(Stored data entries)
begin
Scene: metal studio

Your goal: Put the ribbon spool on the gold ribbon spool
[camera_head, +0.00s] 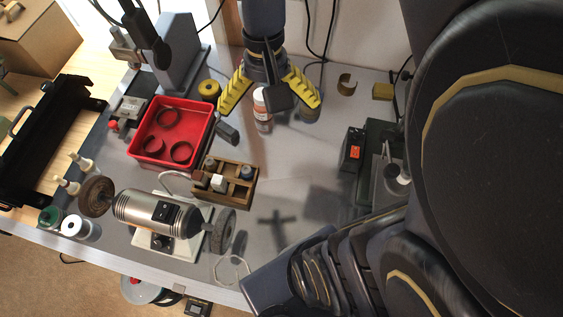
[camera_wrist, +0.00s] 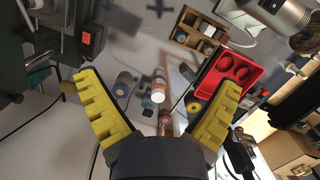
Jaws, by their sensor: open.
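The gold ribbon spool (camera_head: 209,90) stands on the grey bench behind the red tray, left of my gripper (camera_head: 268,106). It also shows in the wrist view (camera_wrist: 194,105), partly covered by the right finger. What looks like the other ribbon spool (camera_wrist: 122,86), bluish with a tan core, stands left of the white-capped bottle in the wrist view. In the head view this spool (camera_head: 309,115) is mostly hidden behind the right yellow finger. My gripper, also in the wrist view (camera_wrist: 158,82), is wide open and empty above the bench, with nothing between its fingers held.
A white-capped bottle (camera_head: 262,108) stands beneath my gripper, between the two spools. A red tray (camera_head: 205,124) with dark rings and a wooden compartment box (camera_head: 236,198) lie nearer. A bronze ring (camera_head: 346,84) and yellow block (camera_head: 382,91) are right.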

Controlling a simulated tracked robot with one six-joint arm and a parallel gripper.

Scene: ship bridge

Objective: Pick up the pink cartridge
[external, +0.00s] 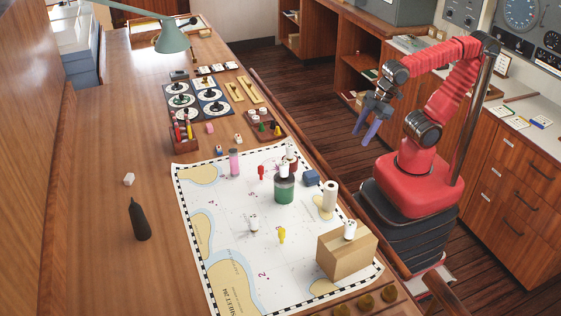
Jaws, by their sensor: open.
end
• TASK GOAL: Each line of the data should be quoted exactly, with pictures left out.

• WORKED SOLUTION:
Scene: metal studio

Your goal: Put the ribbon spool on the gold ribbon spool
[camera_head, +0.00s] 
[camera_wrist, +0.00s] 
Jaws, by their sensor: open.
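The gold ribbon spool (camera_head: 209,90) stands on the grey bench behind the red tray, left of my gripper (camera_head: 268,106). It also shows in the wrist view (camera_wrist: 194,105), partly covered by the right finger. What looks like the other ribbon spool (camera_wrist: 122,86), bluish with a tan core, stands left of the white-capped bottle in the wrist view. In the head view this spool (camera_head: 309,115) is mostly hidden behind the right yellow finger. My gripper, also in the wrist view (camera_wrist: 158,82), is wide open and empty above the bench, with nothing between its fingers held.
A white-capped bottle (camera_head: 262,108) stands beneath my gripper, between the two spools. A red tray (camera_head: 205,124) with dark rings and a wooden compartment box (camera_head: 236,198) lie nearer. A bronze ring (camera_head: 346,84) and yellow block (camera_head: 382,91) are right.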

Controlling a simulated tracked robot with one six-joint arm and a parallel gripper.

Scene: ship bridge

Objective: Pick up the pink cartridge
[external, +0.00s] 
Jaws, by their sensor: open.

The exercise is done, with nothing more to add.